Like most fairytale-loving kids, I never wanted to grow up. The idea that growing up meant becoming a responsible, reliable, and problem-solving person out of necessity was sickening. When you’re a child it’s whimsical to do responsible things on impulse, because you can go play after. Nowadays, at 20, to play is to be rewarded, and by what? Finishing tasks? Meeting deadlines? Having such little anxiety or imposter syndrome or so much stress and fatigue that you finally just stop studying? The feeling of never doing enough follows me around like a bouncy child asking “Are we there yet?”.

It’s strange how such precious parts of childhood translate so badly into adulthood. And that makes sense, you can’t put a square peg in a round hole. Movies about babies taking over the world don't rise to fame very often, not because no one would care for the story, but because it would be incredibly cringey to watch the downfall of society happen for avoidable reasons. We already endure enough of that on this planet. Children just can't do adult things, so we grow into our parent's age as the next generation takes our place.

Another driving force of struggling to be an adult is rebelling against your parents after leaving home. It’s nice to do things and think “Hehe my parents don’t know what I’m up to”... but they probably suspect it anyway. It’s a great, wonderful, instinctive thing that I wouldn’t take away from anyone (of sound mind and in a healthy headspace/lifestyle) and one of the few natural behaviors that you bring with you from childhood.

It’s funny that we carry so much resentment for aging in this society, kids and elderly alike, but as young adults, we dream up blissful futures and yearn desperately for our childhoods.

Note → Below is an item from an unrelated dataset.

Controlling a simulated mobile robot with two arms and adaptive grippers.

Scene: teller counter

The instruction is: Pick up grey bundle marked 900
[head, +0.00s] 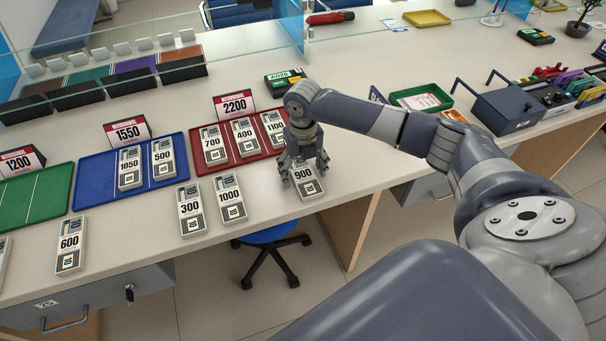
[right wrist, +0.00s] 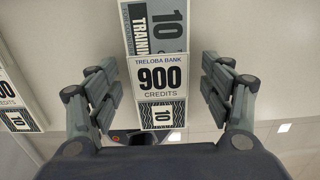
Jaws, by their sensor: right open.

Born in 2004, I was set to graduate high school in 2022, which I was subconsciously reminded of for a decade when I logged into school accounts with my username ending in “2022.” I was shocked when New Year’s Eve of 2022 came around and I had to envision a world after 2022. I don’t think this tunnel vision was necessarily due to self-absorption, rather it stemmed from the fact that for our childhoods we count down until age 18. Let me add too that senior depression is the most valid thing in the world, regardless of how messy it manifests itself in your life. It’s a hot stewy pot of life in shambles. It just happens, for what feels like an eternity but once it's over it's kind of buried in the past, upstaged by newfound freedom.

All these losses are justified by gaining freedom from the bubble of our families and strict grade schools. We essentially plan our lives around an impending loss, which can be depressing. But this freedom isn’t the enemy. It’s just as beautiful as the tether you carried to your sources growing up, but it is something to succumb to, and that can be intimidating. Even after the fact, you wonder if you made the right choices and anticipate if a life-altering epiphany will hit you. It’s weird knowing that your life is panning out by the choices of a teenager, and good to give yourself a lot more grace than you want to. Life genuinely terrifies me sometimes, and the more I try to stay level-headed, the less connected I feel. I think a copious amount of dwelling and dreaming is the key to accepting the present day. My mantras for two years have been so “now”-oriented that I forget where I came from sometimes!